R- Random forest predict fails with NAs in predict

2019-07-27 12:04发布

问题:

The documentation (If I'm reading it correctly) says that the random forest predict function produces NA predictions if it encounters NA predictors for certain observations.

NOTE: If the object inherits from randomForest.formula, then any data with NA are silently omitted from the prediction.
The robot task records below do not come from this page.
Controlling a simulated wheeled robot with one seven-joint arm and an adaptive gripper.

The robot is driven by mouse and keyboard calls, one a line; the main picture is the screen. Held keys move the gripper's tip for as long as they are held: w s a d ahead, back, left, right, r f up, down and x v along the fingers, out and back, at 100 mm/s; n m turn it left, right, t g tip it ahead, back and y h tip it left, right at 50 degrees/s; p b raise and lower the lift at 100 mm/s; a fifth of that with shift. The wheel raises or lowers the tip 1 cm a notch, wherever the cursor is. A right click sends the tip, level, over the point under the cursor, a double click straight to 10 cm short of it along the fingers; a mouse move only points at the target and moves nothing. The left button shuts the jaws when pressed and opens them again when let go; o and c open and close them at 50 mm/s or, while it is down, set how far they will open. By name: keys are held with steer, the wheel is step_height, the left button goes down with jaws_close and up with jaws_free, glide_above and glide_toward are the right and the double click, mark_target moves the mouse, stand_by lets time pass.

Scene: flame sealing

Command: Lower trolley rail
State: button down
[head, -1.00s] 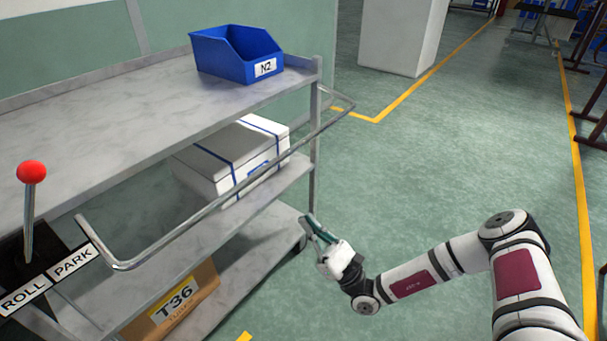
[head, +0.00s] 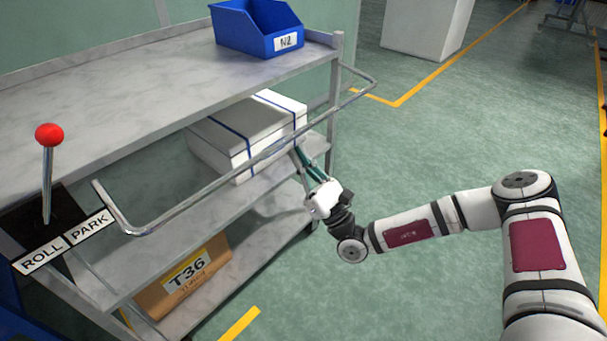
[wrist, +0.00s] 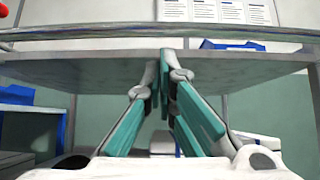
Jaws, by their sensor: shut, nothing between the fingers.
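The trolley rail (head: 222,181) is a bent metal bar along the near side of the grey trolley (head: 130,120), at a height between the top and middle shelves. In the wrist view the rail (wrist: 100,31) runs across the upper part of the picture, beyond and above the fingertips. My gripper (head: 298,150) is shut and empty, its teal fingers pointing up close under the rail. In the wrist view the fingertips (wrist: 166,58) are together. I cannot tell whether they touch the rail.
A blue bin (head: 256,28) marked N2 stands on the top shelf. A white box (head: 240,135) sits on the middle shelf, a carton (head: 185,280) marked T36 below. A red-knobbed lever (head: 48,150) stands by the ROLL and PARK labels. The floor at right is clear.

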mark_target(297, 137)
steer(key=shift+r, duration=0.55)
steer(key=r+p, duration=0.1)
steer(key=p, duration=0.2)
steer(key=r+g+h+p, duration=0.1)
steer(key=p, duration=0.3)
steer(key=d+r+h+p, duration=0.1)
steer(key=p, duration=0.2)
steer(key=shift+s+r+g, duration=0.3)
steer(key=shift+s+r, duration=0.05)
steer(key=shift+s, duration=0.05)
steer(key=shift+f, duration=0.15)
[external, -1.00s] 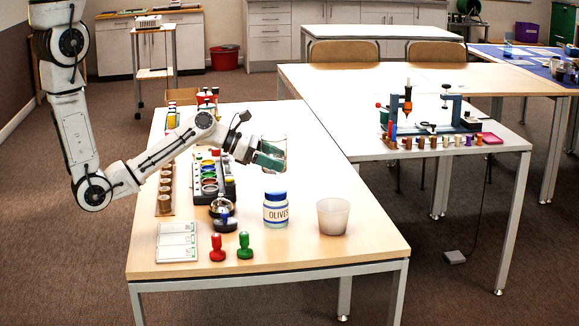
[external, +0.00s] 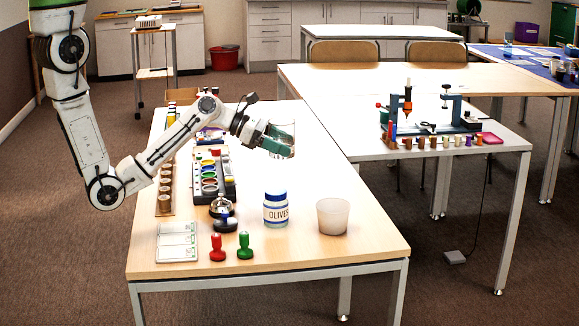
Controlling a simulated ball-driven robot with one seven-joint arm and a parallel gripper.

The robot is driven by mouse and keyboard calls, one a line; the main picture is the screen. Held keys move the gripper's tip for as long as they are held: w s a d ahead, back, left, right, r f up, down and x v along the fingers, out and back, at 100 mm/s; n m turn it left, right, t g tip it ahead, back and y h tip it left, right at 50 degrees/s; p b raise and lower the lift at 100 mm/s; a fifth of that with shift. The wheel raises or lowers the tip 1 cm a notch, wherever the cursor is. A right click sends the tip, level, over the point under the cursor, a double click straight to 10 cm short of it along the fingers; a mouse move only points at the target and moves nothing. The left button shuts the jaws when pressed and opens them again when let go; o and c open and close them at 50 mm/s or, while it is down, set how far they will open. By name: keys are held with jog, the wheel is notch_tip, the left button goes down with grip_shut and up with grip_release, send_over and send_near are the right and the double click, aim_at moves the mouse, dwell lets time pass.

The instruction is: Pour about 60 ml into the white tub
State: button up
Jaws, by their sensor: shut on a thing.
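The white tub (external: 332,217) stands upright on the wooden table near its right front. It is translucent, and its contents cannot be made out. My gripper (external: 274,143) is shut on a clear glass container (external: 284,148). It holds the container above the table, behind and to the left of the tub, well apart from it. The container looks tilted. How much liquid it holds is too small to tell.
Red (external: 217,248) and green (external: 245,246) stamps, a bell (external: 221,207) and a rack of colored pots (external: 210,180) stand farther left. The table right of the container is clear.

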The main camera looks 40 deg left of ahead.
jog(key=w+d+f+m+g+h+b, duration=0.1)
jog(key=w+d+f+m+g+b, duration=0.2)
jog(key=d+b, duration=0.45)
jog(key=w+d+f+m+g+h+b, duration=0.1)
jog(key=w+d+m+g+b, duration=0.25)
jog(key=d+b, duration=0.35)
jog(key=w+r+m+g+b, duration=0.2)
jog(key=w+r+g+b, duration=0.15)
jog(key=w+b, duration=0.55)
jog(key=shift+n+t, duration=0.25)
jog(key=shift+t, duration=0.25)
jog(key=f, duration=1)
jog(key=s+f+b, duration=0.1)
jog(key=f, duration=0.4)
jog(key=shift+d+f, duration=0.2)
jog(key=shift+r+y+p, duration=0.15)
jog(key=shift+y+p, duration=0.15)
The returned value will contain NA correspondingly in the aggregated and individual tree predictions (if requested), but not in the proximity or node matrices

However, if I try to use the predict function on a dataset with some NA's in predictors [NA's in 7 observations out of 2688] I encounter the following error condition, and prediction fails.

Error in predict.randomForest(model, new.ds) : missing values in newdata

There is a slightly messy work-around that I would like to avoid if possible.

Am I doing/reading something wrong? Does it have to do something with the "inherits from randomForest.formula" clause?

回答1:

Using some examples from the documentation:

set.seed(1)
x <- data.frame(x1=gl(32, 5), x2=runif(160), y=rnorm(160))
rf1 <- randomForest(x[-3], x[[3]], ntree=10)
> inherits(rf1,"randomForest.formula")
[1] FALSE

> iris.rf <- randomForest(Species ~ ., data=iris, importance=TRUE,
                         proximity=TRUE)
> inherits(iris.rf,"randomForest.formula")
[1] TRUE

So you probably called randomForest without using the formula interface to fit your model.